— Start of DATASET EXTRACT —
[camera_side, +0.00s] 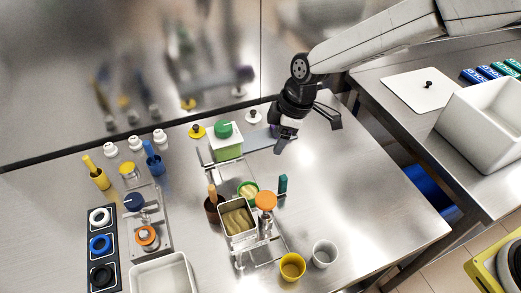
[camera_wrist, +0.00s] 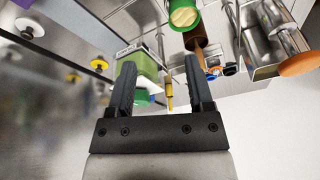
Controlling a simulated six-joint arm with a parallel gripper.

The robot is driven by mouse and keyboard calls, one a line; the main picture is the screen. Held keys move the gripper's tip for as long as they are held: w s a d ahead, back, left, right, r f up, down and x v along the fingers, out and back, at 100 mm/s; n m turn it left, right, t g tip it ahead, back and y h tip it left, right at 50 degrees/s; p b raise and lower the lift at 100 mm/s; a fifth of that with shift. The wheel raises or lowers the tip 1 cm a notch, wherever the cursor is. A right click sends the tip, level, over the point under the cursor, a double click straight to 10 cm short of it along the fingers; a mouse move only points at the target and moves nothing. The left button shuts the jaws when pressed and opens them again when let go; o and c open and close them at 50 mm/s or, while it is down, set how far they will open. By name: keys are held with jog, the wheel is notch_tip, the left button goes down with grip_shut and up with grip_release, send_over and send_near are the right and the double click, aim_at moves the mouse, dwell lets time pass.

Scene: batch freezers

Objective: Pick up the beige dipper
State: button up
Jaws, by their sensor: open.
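My gripper (camera_side: 308,137) is open and empty, raised above the bare right part of the steel table. In the wrist view its two fingers (camera_wrist: 160,66) stand apart with nothing held between them. A tan handle (camera_side: 212,190) stands upright in a dark brown cup (camera_side: 212,211), left of and below my gripper in the side view. It may be the beige dipper; its lower part is hidden in the cup. The brown cup also shows in the wrist view (camera_wrist: 195,38), beyond the right finger. No other clearly beige dipper shows.
A green-lidded box (camera_side: 227,146) stands behind the cup. Beside the cup are a metal bin with tan contents (camera_side: 238,219) and an orange-capped steel dispenser (camera_side: 266,203). Yellow (camera_side: 292,267) and white cups (camera_side: 325,254) stand in front. The table's right side is clear.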

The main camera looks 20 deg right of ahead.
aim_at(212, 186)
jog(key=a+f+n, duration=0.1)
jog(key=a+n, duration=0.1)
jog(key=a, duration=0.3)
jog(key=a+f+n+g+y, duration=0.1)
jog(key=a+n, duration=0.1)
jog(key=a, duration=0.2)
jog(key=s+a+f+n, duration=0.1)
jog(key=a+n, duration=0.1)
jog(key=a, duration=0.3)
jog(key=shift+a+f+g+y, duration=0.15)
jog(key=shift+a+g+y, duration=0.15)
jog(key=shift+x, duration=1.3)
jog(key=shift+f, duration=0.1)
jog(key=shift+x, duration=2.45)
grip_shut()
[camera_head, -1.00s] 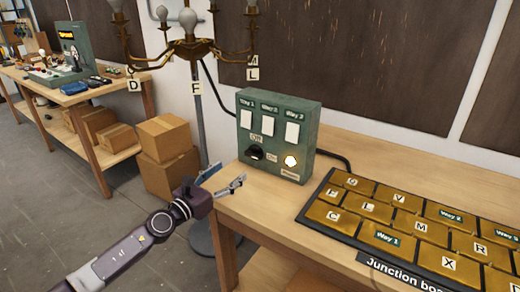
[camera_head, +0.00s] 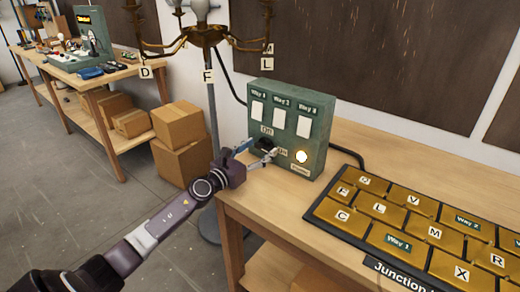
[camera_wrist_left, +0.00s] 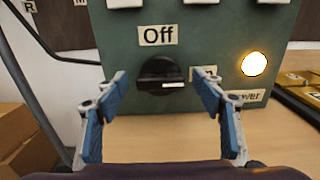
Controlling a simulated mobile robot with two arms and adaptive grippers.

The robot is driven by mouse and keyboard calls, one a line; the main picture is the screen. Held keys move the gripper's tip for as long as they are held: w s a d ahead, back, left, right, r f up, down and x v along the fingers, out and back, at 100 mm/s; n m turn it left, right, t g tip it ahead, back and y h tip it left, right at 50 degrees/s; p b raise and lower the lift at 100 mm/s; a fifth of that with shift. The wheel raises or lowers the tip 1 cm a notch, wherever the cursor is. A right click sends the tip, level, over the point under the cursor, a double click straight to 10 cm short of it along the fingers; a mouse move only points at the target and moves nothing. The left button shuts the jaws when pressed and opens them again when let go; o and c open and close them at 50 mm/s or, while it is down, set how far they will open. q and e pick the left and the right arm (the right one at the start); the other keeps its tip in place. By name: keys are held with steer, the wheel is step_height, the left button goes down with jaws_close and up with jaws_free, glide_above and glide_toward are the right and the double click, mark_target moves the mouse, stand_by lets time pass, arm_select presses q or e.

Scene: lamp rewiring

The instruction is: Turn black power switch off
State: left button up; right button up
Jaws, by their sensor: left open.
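The black power switch (camera_head: 266,145) is a rotary knob on the front of the green switch box (camera_head: 318,129). In the left wrist view the knob (camera_wrist_left: 161,74) sits under the "Off" label, and its white mark points right, toward a label partly hidden by a finger. The round power light (camera_head: 302,157) glows beside it; it also shows in the left wrist view (camera_wrist_left: 254,64). My left gripper (camera_head: 254,151) is open, its blue-padded fingers (camera_wrist_left: 163,100) on either side of the knob and a little in front of it. Whether they touch it I cannot tell. My right gripper is not in view.
The junction board (camera_head: 338,218) with gold tiles lies right of the box on the wooden table (camera_head: 262,194). A lamp with bulbs (camera_head: 205,36) stands behind on a pole. Cardboard boxes (camera_head: 180,125) and another bench (camera_head: 100,83) are at left.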

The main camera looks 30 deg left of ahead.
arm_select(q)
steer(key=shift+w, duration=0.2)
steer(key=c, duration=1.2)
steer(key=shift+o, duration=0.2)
— End of DATASET EXTRACT —
**GIVEN EXERCISE:**
Determine how many lines of the material include the string "Controlling". Output only that count.

**FINAL RESULT:**
2